▶ Material
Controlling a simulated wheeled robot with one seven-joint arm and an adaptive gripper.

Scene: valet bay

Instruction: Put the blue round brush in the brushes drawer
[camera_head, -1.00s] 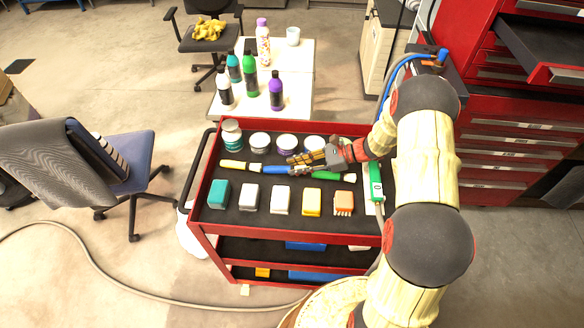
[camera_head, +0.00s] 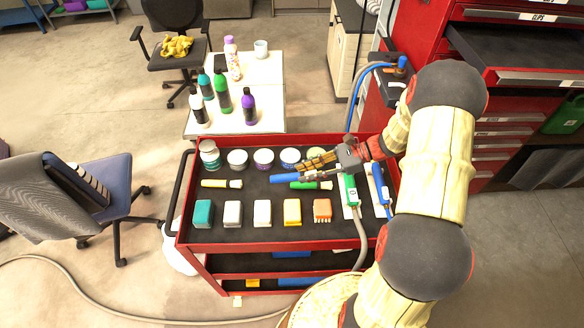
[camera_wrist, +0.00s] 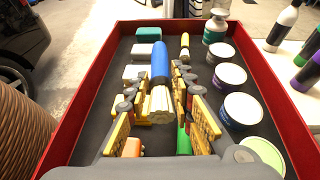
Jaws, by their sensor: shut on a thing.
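The blue round brush (camera_head: 287,178) is held in my gripper (camera_head: 318,163) above the cart's top tray, with its blue handle pointing left. In the wrist view the blue handle (camera_wrist: 160,62) points away and the pale bristles (camera_wrist: 158,105) sit between the yellow fingers of my gripper (camera_wrist: 160,118). The fingers are shut on the brush. A red cabinet (camera_head: 490,150) stands at the right, with an upper drawer (camera_head: 540,78) pulled open. The inside that shows is dark and looks empty. I cannot read the label on its front.
The red cart (camera_head: 262,240) carries a yellow brush (camera_head: 222,184), a green brush (camera_head: 311,185), several jars and several blocks. A green-handled tool (camera_head: 351,190) and a blue-handled one (camera_head: 381,186) stand at its right end. A white table (camera_head: 240,118) with bottles is behind.

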▶ Prompt
Emit the lines from the line containing "[camera_head, +0.00s]" to the final line of the material, inclusive, exactly as written; pictures are excluded.

▶ The output
[camera_head, +0.00s] 
[camera_wrist, +0.00s] 
Jaws, by their sensor: shut on a thing.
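The blue round brush (camera_head: 287,178) is held in my gripper (camera_head: 318,163) above the cart's top tray, with its blue handle pointing left. In the wrist view the blue handle (camera_wrist: 160,62) points away and the pale bristles (camera_wrist: 158,105) sit between the yellow fingers of my gripper (camera_wrist: 160,118). The fingers are shut on the brush. A red cabinet (camera_head: 490,150) stands at the right, with an upper drawer (camera_head: 540,78) pulled open. The inside that shows is dark and looks empty. I cannot read the label on its front.
The red cart (camera_head: 262,240) carries a yellow brush (camera_head: 222,184), a green brush (camera_head: 311,185), several jars and several blocks. A green-handled tool (camera_head: 351,190) and a blue-handled one (camera_head: 381,186) stand at its right end. A white table (camera_head: 240,118) with bottles is behind.

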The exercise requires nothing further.